Pet Lady Article


Surviving the Multiple Pet Household


Q:  I have seven dogs and four cats and sometimes it just feels like a zoo around here.  It can be total chaos, especially when I first come home.  The dogs all bark and jump around and the cats get under foot.  I love having so many animals as I live alone, and they really do keep me company, but there are days that I’m just ready to pull my hair out.  Is there any prayer of ever having a calm household?


A:  With 11 animals in the house, you pretty much do have a zoo!  You didn’t really go into what chaos you experience other than homecomings, but I can pretty much guess—jumping, barking, fighting, and marking are involved.  So what can you do to control all these animals—be a good leader!


Leadership is the most important skill needed in a multiple animal household.  The human must be able to control all the animals involved with voice commands.  All animals (yes, all includes the cats) should know come and sit.  You can do a lot of controlling with these two simple commands.  The animals need to be taught the skills separately first and then once they know what the words mean, work with them as a group. Find a word for all the animals (or one for the dogs and one for the cats) to come at once, so you don’t need to call out each name separately.  In my house it’s “pup-pup-pup,” for the dogs and a clicking noise for the cats.  That means everyone needs to come to me now—young and old alike.  For the dogs, not only do they need to come, but they need to sit in front of me and wait for further instructions.  This can all be obtained by individual training and then lots and lots of practice.  Use treats in the beginning to reinforce that coming is good, and gradually fade the food from training (with cats you can rarely fade the food).  My dogs also learn to take turns.  While they are all sitting and lined up in front of me, I will call out their names as I hand out treats.  The order always varies and if a dog tries to take a treat out of turn, they get to go last.   Delilah, my St. Bernard is the worst at this as she is so tall, she feels she can grab the treat before I get it down to the others.  She goes last a lot and is starting to catch on.  See, even the trainer’s dogs aren’t perfect!  After all, they are dogs and will constantly test and try to get away with things—just like children.  I don’t expect them to be perfect and embrace their little quirks (which there are many).  False expectations of our dogs often lead us to disappointment.  However, we should all expect that our dogs can learn manners—IF we take the time to teach them what those manners are.  They don’t learn them on their own. 


With cats, I use the come to redirect the cats if they look like they are going to start a fight, mark, or any other behavior that I may not desire.  I often use toys to do the same—a tin foil ball rolled in front of a cat who is stalking another can redirect that cat’s attention to stalking the ball instead.  I always praise the desired behavior so the animals know what they can do as an alternative behavior.

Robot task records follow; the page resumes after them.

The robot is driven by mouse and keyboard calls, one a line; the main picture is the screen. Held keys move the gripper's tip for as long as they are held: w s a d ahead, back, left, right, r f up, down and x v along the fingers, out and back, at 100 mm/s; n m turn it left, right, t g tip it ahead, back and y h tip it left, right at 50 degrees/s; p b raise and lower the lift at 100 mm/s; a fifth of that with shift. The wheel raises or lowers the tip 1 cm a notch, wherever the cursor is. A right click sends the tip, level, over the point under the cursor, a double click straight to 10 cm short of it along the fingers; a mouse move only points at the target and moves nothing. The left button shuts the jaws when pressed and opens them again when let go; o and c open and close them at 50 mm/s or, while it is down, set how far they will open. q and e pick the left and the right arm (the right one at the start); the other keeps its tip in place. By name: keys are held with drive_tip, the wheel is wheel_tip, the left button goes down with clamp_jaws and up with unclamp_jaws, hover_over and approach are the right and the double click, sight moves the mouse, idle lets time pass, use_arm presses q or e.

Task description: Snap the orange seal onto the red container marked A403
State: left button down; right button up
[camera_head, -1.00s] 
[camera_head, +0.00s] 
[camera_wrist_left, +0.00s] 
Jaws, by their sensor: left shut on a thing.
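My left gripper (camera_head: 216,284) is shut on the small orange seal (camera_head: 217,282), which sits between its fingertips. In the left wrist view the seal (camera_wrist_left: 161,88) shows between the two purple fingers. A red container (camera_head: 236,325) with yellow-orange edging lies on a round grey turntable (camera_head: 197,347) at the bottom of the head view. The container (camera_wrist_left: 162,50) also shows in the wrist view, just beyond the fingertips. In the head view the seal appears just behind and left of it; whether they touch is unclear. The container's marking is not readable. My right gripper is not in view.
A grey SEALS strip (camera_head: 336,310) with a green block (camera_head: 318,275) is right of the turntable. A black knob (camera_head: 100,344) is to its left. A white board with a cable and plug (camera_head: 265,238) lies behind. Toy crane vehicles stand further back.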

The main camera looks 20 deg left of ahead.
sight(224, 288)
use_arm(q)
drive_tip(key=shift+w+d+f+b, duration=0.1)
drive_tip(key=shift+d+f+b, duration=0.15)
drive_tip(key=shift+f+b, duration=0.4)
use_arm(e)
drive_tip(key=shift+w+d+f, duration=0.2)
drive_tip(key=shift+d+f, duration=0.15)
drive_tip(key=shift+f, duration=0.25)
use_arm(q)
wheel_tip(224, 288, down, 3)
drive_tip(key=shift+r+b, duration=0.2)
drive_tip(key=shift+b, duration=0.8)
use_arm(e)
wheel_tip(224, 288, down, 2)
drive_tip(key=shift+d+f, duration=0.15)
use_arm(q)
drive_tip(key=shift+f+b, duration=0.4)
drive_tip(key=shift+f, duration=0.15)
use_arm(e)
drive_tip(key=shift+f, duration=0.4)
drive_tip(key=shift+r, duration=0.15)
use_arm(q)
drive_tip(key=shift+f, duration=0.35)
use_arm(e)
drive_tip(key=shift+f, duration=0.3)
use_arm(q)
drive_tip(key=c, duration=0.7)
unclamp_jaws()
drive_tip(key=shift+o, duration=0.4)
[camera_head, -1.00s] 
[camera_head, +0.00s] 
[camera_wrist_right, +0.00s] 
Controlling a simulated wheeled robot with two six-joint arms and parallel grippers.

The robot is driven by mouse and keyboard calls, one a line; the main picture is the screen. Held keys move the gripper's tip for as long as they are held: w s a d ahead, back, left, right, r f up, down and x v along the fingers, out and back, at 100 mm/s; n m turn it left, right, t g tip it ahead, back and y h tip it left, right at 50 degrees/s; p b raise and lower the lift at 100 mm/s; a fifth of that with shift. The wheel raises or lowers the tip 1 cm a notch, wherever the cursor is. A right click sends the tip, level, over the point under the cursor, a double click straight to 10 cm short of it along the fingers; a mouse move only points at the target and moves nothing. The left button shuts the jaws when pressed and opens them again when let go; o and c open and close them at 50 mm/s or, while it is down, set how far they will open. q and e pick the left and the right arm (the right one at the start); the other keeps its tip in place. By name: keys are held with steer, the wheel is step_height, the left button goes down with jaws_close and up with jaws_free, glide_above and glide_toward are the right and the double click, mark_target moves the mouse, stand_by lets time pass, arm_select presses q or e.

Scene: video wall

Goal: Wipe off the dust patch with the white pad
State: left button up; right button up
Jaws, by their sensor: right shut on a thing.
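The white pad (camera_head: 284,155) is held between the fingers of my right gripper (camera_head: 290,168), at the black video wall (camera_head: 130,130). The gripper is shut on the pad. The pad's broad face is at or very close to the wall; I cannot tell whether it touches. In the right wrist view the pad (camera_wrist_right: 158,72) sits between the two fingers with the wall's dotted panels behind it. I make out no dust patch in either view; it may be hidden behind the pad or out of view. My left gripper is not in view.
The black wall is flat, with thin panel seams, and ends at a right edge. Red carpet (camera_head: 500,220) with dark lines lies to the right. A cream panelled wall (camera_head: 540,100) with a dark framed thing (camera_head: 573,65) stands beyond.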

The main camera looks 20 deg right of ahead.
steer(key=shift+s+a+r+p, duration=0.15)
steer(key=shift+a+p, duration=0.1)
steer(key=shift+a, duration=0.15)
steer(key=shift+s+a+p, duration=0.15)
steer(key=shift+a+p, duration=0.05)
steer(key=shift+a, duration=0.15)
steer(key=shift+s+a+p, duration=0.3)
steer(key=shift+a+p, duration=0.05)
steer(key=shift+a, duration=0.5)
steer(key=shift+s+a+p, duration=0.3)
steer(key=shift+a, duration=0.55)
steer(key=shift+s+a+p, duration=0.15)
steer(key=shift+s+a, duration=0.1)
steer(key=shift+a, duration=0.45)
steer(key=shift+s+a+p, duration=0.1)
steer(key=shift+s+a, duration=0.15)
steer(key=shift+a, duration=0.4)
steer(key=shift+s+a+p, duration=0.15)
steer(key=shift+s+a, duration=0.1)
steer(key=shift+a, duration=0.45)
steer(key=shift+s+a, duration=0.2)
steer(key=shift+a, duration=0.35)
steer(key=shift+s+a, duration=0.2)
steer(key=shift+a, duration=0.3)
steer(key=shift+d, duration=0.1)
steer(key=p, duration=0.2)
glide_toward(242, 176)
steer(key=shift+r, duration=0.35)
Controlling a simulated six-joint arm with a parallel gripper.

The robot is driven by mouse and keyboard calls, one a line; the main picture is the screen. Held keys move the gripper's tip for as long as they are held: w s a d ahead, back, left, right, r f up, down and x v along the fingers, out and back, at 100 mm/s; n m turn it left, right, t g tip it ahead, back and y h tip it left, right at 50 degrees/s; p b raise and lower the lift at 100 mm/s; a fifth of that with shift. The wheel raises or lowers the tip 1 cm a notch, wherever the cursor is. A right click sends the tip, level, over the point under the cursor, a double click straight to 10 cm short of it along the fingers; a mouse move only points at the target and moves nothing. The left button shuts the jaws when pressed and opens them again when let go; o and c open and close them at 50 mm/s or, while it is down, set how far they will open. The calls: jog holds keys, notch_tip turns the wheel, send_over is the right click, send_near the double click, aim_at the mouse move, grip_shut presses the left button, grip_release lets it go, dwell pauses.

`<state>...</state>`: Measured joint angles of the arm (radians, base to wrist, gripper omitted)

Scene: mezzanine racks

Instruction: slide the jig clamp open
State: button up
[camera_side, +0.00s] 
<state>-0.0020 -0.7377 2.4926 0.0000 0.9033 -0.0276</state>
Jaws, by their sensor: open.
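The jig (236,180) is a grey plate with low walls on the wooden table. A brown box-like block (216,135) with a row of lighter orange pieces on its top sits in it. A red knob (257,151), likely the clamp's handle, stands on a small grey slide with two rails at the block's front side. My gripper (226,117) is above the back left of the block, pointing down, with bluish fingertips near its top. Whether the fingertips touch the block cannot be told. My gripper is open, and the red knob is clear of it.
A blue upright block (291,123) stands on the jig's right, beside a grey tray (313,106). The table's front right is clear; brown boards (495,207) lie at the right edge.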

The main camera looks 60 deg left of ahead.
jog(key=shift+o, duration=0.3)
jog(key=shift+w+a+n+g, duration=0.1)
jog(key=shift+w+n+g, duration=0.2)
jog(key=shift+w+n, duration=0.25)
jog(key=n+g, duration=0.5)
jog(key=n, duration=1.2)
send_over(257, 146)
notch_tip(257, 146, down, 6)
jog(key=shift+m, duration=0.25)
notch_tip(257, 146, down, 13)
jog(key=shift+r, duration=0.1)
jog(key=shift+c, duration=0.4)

Spaying and neutering all animals is a must in a multiple animal household.  Testosterone and hormones can really upset the balance of things.  Of course, altering the animals is not a cure-all; training still needs to occur to avoid problems.  Ignoring some problems is also very effective, especially with the excited homecomings.  Make coming home no big deal.  Walk into the house, pass (or push) by all the animals and act as if they aren’t even there—even if they are barking, jumping, etc.  There should be no talking to the animals, no eye contact, nothing, until they are settled.  Then you turn and say hello when all is calm.  If they get excited again, turn your back and ignore them.  If fights are breaking out every time you come home, it’s time to think about separating dogs so they aren’t all there in the same area when you come in. 


Management is often the other key to a multiple pet household.  Currently my cats have an area all to themselves, while I’m training a new foster dog who is learning all about life with cats.  Our daily mantra is “Cats are our friends, not food.”  He hasn’t quite gotten it yet, but we’re working on it!  Training is a daily process with lots of repetition and rewards for appropriate behavior.  With patience, love, and lots of training, managing a multiple pet household is possible so you can enjoy the unconditional love of all your furry friends.